Not that Labour can afford the luxury of laughter. That's a treat reserved only for pretty much everybody else. It was revealed last week, for example, that the border town of Berwick-upon-Tweed, English since the end of the 15th century, is now simply longing to become Scottish again.
The Scottish National Party are delighted by the story, of course, and, cannily, they are just as keen as everybody else to keep things up and light. The general strategy among SNP MSPs is to shrug in a good-natured fashion, concede modestly that, yes, it probably is the free prescriptions, free university tuition, frozen council tax, free personal care for the elderly, a general and genuine commitment to social justice and so on, that are luring the Berwickians, and who can blame them?
Otherwise, the SNP is scrupulously avoiding anything that might be seen as a serious consideration of the constitutional implications of Berwick's restlessness. The first minister, Alex Salmond, vaguely suggests that the people of the town should be allowed to decide their own future, while his lieutenant, Christine Grahame, also with resolute merriment, urges the town to stage a local referendum.
This stance, like much else in the strategy of the SNP, and indeed much else in the general attitude of Scots to questions of independence, can only be described as one of ironic detachment. It's what his party used to say about Scotland, after all, before it realised that it was more likely to win power by putting a little less emphasis on the party's central raison d'etre, and a little more emphasis on concrete policies that might entice a decent number of voters.

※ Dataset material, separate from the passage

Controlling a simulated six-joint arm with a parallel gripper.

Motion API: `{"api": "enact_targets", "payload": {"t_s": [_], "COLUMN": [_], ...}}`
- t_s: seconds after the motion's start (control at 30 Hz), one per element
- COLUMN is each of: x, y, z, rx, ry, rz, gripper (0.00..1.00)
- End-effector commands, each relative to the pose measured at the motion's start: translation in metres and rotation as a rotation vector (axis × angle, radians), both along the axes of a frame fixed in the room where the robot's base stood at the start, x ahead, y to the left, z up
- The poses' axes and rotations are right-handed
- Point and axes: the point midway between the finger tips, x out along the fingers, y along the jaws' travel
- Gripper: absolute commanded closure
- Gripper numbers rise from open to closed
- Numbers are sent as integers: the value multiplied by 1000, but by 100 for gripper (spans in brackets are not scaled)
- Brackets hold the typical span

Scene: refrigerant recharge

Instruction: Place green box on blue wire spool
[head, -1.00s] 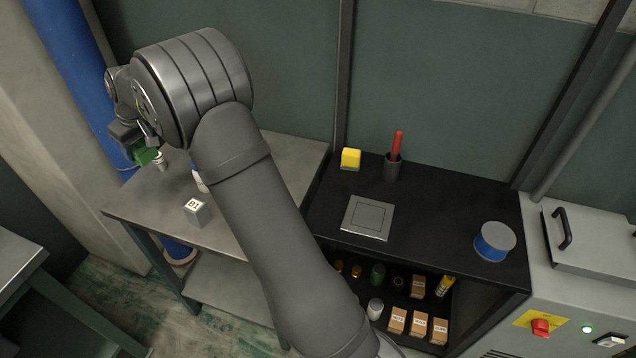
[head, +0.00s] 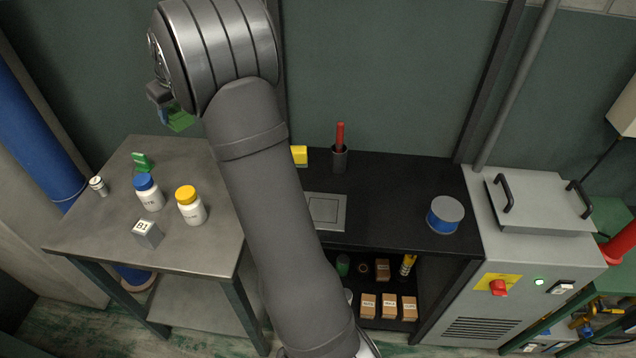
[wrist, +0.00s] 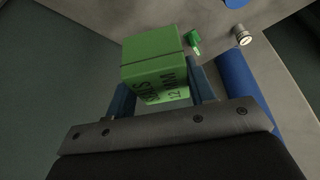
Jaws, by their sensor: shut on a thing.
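My gripper (head: 166,106) is at the upper left of the head view, above the grey table and partly hidden by my arm. It is shut on the green box (head: 180,121). In the wrist view the green box (wrist: 152,62), with dark lettering on its near side, sits between the two blue fingers. The blue wire spool (head: 445,219), blue around its side with a grey top, stands on the right part of the black shelf unit, well to the right of my gripper. The spool's top is bare.
The grey table (head: 190,250) holds a blue-capped bottle (head: 148,193), a yellow-capped bottle (head: 191,206), a B1 block (head: 147,234), a green item (head: 143,162) and a small white cylinder (head: 98,186). A cup with a red handle (head: 339,158) stands at the back of the black top.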

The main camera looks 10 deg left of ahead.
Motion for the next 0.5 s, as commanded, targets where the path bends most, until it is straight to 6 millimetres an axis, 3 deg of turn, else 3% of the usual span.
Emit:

The Berwick-upon-Tweed question is pretty similar to the West Lothian Question, but more intractable. Truly serious examination of the West Lothian Question, whereby Scottish MPs get to have a say over policy in England, and even get to run the country, while the same courtesy is not extended to English MPs who have no say over devolved issues in Scotland, can only lead to increased independence for the Scots, and the eventual collapse of the Union.
Likewise, in reality, the easiest way of claiming Berwick-upon-Tweed for Scotland would be to secure independence for the country first, attempt to negotiate a diplomatic solution, then, if that fails, simply advance a Scottish army to take the town by force. All good fun – if only life really could be enacted from the script of an Ealing comedy – and so entirely unlikely that it does nothing at all to dispel the idea that those who mutter darkly about the Balkanisation of Britain are overstating the case just a bit.
Berwick-upon-Tweed is no Kosovo, even though there is some sport to be had in Scotland at the moment from reminding Salmond that while he supports Kosovo's declaration of independence now, he was scathing in his condemnation of the Nato intervention that set it on its rocky road. All that was back in the days when Salmond styled himself as an oppositional firebrand. These days he is much more keen to sit back and let events he is certain will play out in his favour unfold.
In truth, Berwickians are not Kosovans, and have no more access to any constitutional levers that could transform their nationhood than any other town in Britain. Reality, unfortunately, would be more likely to demand cumbersome and expensive referenda among all Scots and also among all English, and would have to provide a clear hunger from both nations for the redrawing of national borders, before the nitty-gritty could even begin to be attended to. It's not likely to happen soon. Ironic detachment, indeed, is the only civilised position to take.
Only one Scot, the Prime Minister, Gordon Brown, is entirely unable to make light of Berwick-upon-Tweed's ambitions. He, instead, during the weekend that his Government announced the problematic nationalisation of Northern Rock, was forced to concede that he had changed his mind, and now believed that some measure of fiscal autonomy was desirable for Scotland. A constitutional review is in the works, which in the Brown universe can only signal that he has some sort of wheeze in mind already.
What Brown is really saying is that he is fed up with defending the Barnett formula, the controversial system of subsidy that inspires unionists to insist that Scotland could never survive alone, when it isn't even gaining votes for his friends in the north. They themselves are divided over the issue of increased fiscal powers for Scotland anyway, having woken up late to the fact that the Scottish Labour Party cannot remain a wholly-owned subsidiary of the British Labour party now that devolution has reached its stride.
Brown's changed position, as Douglas Fraser pointed out in yesterday's Glasgow Herald, can only be described as "churlish", whether you are pro-unionist or anti. He can now be seen as having acknowledged that Scotland is moving towards federalism at least, and Brown really ought to be saying whether he believes this to be a good thing or just a thing he cannot think of a way of stopping without doing damage to himself.
Certainly there is a sound argument for declaring that a greater measure of federalism, at the very least, is now inevitable. Alex Salmond's minority government is proving popular in Scotland, while the new leader of Scottish Labour, Wendy Alexander, is assisted neither by the Westminster allegiances of her Brownite brother Douglas, nor by her own recent troubles over an illegal donation to her leadership campaign.
Salmond recently threatened to resign if the SNP's first budget was not given approval by the Scottish Parliament. This seemed to have been considered a calamity worth avoiding, even though his is the only party that is unequivocally anti-union. The budget went through, with no party able to advance a convincing argument as to why it should not.
No one in Scotland knows how to stop Salmond, even though they don't have the foggiest idea where he may really be going. He is personally popular and his government has made the Scots feel better about themselves, even if it has not inspired them with a hunger for independence very much more lukewarm than it ever was. That, for the moment, is achievement enough to carry along unionist and nationalist alike, in a gently detaching drift that only a fool or a Scottish member in Westminster could find either terribly threatening or terribly frightening.